The gang element was played out most perfectly on the photograph that graced the inner gatefold of ‘Quality Street’. Composed and shot by James Fry (younger brother of Martin Fry, he of New Pop Pioneers ABC) but conceptualised largely by King, it is a photograph that contrasts magically with the Georgian period-drama costume extravaganza of his main cover shot. From the Pantiles in Tunbridge Wells (I always thought it might have been Bath) Fry moves the group into some backwater back alley and captures the group looking like something from ‘Bronco Bullfrog’. ‘Iconic’ was made for images like this and King rightly proclaims it as “the greatest rock band photo ever shot”. The photo shoot appears in the background of the video for ‘Sweets’, where an impossibly young (and incredibly cool) looking Bob Stanley wanders past, Bob being the central character in the video playing the group’s biggest fan. It was hardly acting, for Bob was certainly a long-standing fan. His CAFF label would release a World Of Twist 7″ and his Icerink imprint would give Earl Brutus their first outings. Later, Bob’s group Saint Etienne would write and record ‘Train Drivers in Eyeliner’ for their 2017 album ‘Home Counties’ in tribute to Nick Sanderson. Indeed, Saint Etienne were one of the few groups contemporary with The World Of Twist that one might have mentioned in the same breath. The mighty Intastella, with whom World Of Twist were almost inextricably linked at the time, and Denim also spring to mind. Maybe Luke Haines’ Baader Meinhoff and Black Box Recorder, although they were much later of course but imbued with the same spirit for sure.

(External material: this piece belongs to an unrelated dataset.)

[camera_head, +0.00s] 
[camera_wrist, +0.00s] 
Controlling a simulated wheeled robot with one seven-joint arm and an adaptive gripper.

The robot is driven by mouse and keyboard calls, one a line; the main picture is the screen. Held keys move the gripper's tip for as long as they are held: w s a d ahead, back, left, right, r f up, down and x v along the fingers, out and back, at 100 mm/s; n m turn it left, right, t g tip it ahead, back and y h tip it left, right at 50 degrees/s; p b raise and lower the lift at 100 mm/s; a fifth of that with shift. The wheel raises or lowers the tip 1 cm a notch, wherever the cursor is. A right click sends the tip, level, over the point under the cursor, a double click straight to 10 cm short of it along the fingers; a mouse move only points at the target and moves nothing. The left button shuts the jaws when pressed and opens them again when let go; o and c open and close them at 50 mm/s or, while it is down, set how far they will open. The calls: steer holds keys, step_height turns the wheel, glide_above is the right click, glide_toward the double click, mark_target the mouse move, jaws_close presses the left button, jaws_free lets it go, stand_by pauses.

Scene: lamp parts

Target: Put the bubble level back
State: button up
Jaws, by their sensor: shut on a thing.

Hardly the typical Rock Biog, ‘When Does The Mind Bending Start’ is nevertheless peppered with Amusing Anecdotes, but these are often delivered with a self-deprecating air of almost apologetic bemusement which makes it very easy to warm to King and the group. My favourite is one where King misses out by a few hours on joining the rest of the group as cameos in the background of a Rolling Stones video, although his tale of meeting a drunk Kris Novoselic runs it close and is typically good natured and measured. There’s a typical lovely warmth to his conclusion to this anecdote: “I never really got Nirvana, it all sounded a bit like The Police to me, but Kurt Cobain, for the few seconds I spent in his company, seemed like a nice lad. What happened to him was really sad.”
There’s no bitterness in the book towards the record label or to managers or ‘suits’ who tend to come off badly in these kinds of stories. There is even little irritation shown to The Media who, inevitably, turned on the group that they had previously championed. Indeed, King proudly includes scathing reviews of their final single, that cover of The Stones’ ‘She’s A Rainbow’ that initially appeared on the flip of first single ‘The Storm’. King even professes to the Melody Maker piece, which concludes that this is “A song for swinging-losers” being his favourite piece of WOT press. By this point in the story of course King appreciates that it’s all but over for band, the brief window of opportunity closing before their eyes. It might be the benefit of age or the calming balm of distance, but the book is imbued with a lovely sense of peace that is often missing in such things. A recognition that It Wasn’t To Be. That life moves on and that we take what treasures and pleasures from it that we can. Making things precious, or whatever.
It’s abundantly clear too just how much love King has for the characters who accompanied him on the journey with The World Of Twist, several of whom are tragically no longer with us. David Hardy, the band’s manager and, as King points out in the initial outline of characters, “the only adult in this story”; Martin Wright of Intastella and the incomparable Laugh; Nick Sanderson, who drummed with World Of Twist, Clock DVA, Jesus and Mary Chain and The Gun Club amongst others, fronted Earl Brutus and was the inspiration for the aforementioned ‘Train Drivers in Eyeliner’. And of course, there is Tony Ogden, front man extraordinaire with his leather shirt tucked into white jeans, massive belt buckles shimmering under the mirror ball and fighting his way out of a tinfoil underworld, like Lou Reed boxing his way out of Warhol’s Factory. If there is a regret in ‘When Does The Mind Bending Start’ it is perhaps that King and Ogden grew apart towards the end of The World Of Twist and that, in some ways, robbed us of some particularly special possibilities.
So I’ve got the t-shirt and now I’ve read the book. And I still miss The World Of Twist.
What a great album Quality Street is. How awful that they only made one album. All music bizniz people should hang their heads in shame.